What is expected
All of the data that follows should be retyped exactly, please, except the pictures.

Dataset content
+-------+
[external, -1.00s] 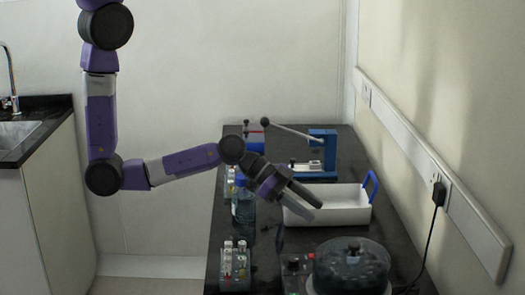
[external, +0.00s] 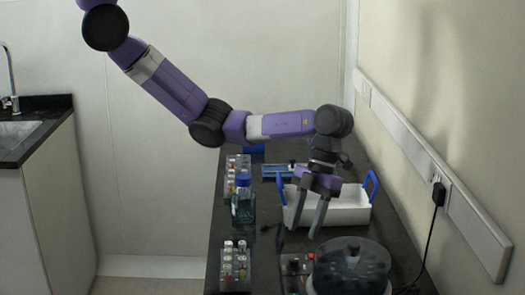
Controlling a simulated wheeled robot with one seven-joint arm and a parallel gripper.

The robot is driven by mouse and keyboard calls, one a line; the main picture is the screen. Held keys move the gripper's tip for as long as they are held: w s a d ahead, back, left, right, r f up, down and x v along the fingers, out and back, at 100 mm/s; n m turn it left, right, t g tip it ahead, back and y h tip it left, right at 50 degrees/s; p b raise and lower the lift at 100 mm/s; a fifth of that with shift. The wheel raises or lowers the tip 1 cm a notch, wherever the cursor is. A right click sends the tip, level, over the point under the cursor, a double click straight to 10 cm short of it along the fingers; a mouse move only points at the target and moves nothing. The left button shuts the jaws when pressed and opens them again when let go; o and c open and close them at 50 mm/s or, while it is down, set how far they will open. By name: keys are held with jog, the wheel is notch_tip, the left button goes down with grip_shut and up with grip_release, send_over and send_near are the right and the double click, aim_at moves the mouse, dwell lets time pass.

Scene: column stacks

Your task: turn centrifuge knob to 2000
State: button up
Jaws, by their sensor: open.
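The centrifuge (external: 351,268) stands at the front right of the dark bench, with a round, see-through dark lid. Its control panel (external: 297,268) is on its left side and carries small knobs and a red part. The knob's setting is too small to read. My gripper (external: 302,232) points down, open and empty, above and behind the control panel, in front of the white tray. Its two fingers are apart and it appears to touch nothing.
A white tray (external: 350,213) with blue handles stands behind the centrifuge. A blue-capped bottle (external: 243,204) and tube racks (external: 235,268) line the bench's left side. A black cable (external: 431,240) hangs at the right wall.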

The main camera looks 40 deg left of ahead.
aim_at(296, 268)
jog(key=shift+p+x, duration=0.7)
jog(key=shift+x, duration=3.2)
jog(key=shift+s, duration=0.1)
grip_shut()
+-------+
Task result
[external, -1.00s] 
[external, +0.00s] 
Controlling a simulated wheeled robot with one seven-joint arm and a parallel gripper.

The robot is driven by mouse and keyboard calls, one a line; the main picture is the screen. Held keys move the gripper's tip for as long as they are held: w s a d ahead, back, left, right, r f up, down and x v along the fingers, out and back, at 100 mm/s; n m turn it left, right, t g tip it ahead, back and y h tip it left, right at 50 degrees/s; p b raise and lower the lift at 100 mm/s; a fifth of that with shift. The wheel raises or lowers the tip 1 cm a notch, wherever the cursor is. A right click sends the tip, level, over the point under the cursor, a double click straight to 10 cm short of it along the fingers; a mouse move only points at the target and moves nothing. The left button shuts the jaws when pressed and opens them again when let go; o and c open and close them at 50 mm/s or, while it is down, set how far they will open. By name: keys are held with jog, the wheel is notch_tip, the left button goes down with grip_shut and up with grip_release, send_over and send_near are the right and the double click, aim_at moves the mouse, dwell lets time pass.

Scene: column stacks

Your task: turn centrifuge knob to 2000
State: button up
Jaws, by their sensor: open.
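The centrifuge (external: 351,268) stands at the front right of the dark bench, with a round, see-through dark lid. Its control panel (external: 297,268) is on its left side and carries small knobs and a red part. The knob's setting is too small to read. My gripper (external: 302,232) points down, open and empty, above and behind the control panel, in front of the white tray. Its two fingers are apart and it appears to touch nothing.
A white tray (external: 350,213) with blue handles stands behind the centrifuge. A blue-capped bottle (external: 243,204) and tube racks (external: 235,268) line the bench's left side. A black cable (external: 431,240) hangs at the right wall.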

The main camera looks 40 deg left of ahead.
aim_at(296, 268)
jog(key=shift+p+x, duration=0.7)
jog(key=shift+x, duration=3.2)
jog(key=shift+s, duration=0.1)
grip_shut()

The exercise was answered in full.